#### Recorded information:
※ ※ ※

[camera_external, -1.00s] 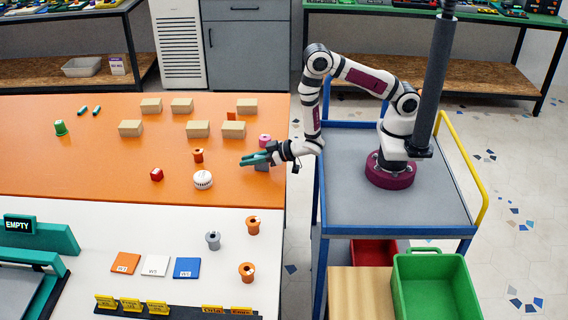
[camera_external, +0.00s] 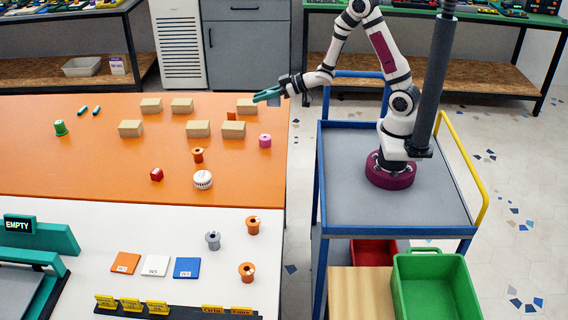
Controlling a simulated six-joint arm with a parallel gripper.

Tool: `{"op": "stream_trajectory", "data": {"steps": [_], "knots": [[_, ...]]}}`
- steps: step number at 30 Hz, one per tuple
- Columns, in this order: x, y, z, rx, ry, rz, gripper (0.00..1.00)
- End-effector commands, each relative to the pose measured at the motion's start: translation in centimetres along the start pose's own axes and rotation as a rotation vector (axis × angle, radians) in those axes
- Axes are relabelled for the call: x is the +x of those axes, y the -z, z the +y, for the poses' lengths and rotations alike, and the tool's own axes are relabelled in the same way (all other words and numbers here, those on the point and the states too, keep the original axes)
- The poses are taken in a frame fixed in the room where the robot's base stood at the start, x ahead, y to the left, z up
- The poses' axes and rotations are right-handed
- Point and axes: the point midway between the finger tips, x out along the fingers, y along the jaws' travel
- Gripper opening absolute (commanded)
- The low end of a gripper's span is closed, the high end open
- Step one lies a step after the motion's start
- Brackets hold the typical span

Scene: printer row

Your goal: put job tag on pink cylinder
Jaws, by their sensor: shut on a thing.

※ ※ ※

#### To be done:
With the pictures left out, transcribe the material exactly.

#### Expected output:
[camera_external, -1.00s] 
[camera_external, +0.00s] 
Controlling a simulated six-joint arm with a parallel gripper.

Tool: `{"op": "stream_trajectory", "data": {"steps": [_], "knots": [[_, ...]]}}`
- steps: step number at 30 Hz, one per tuple
- Columns, in this order: x, y, z, rx, ry, rz, gripper (0.00..1.00)
- End-effector commands, each relative to the pose measured at the motion's start: translation in centimetres along the start pose's own axes and rotation as a rotation vector (axis × angle, radians) in those axes
- Axes are relabelled for the call: x is the +x of those axes, y the -z, z the +y, for the poses' lengths and rotations alike, and the tool's own axes are relabelled in the same way (all other words and numbers here, those on the point and the states too, keep the original axes)
- The poses are taken in a frame fixed in the room where the robot's base stood at the start, x ahead, y to the left, z up
- The poses' axes and rotations are right-handed
- Point and axes: the point midway between the finger tips, x out along the fingers, y along the jaws' travel
- Gripper opening absolute (commanded)
- The low end of a gripper's span is closed, the high end open
- Step one lies a step after the motion's start
- Brackets hold the typical span

Scene: printer row

Your goal: put job tag on pink cylinder
Jaws, by their sensor: shut on a thing.

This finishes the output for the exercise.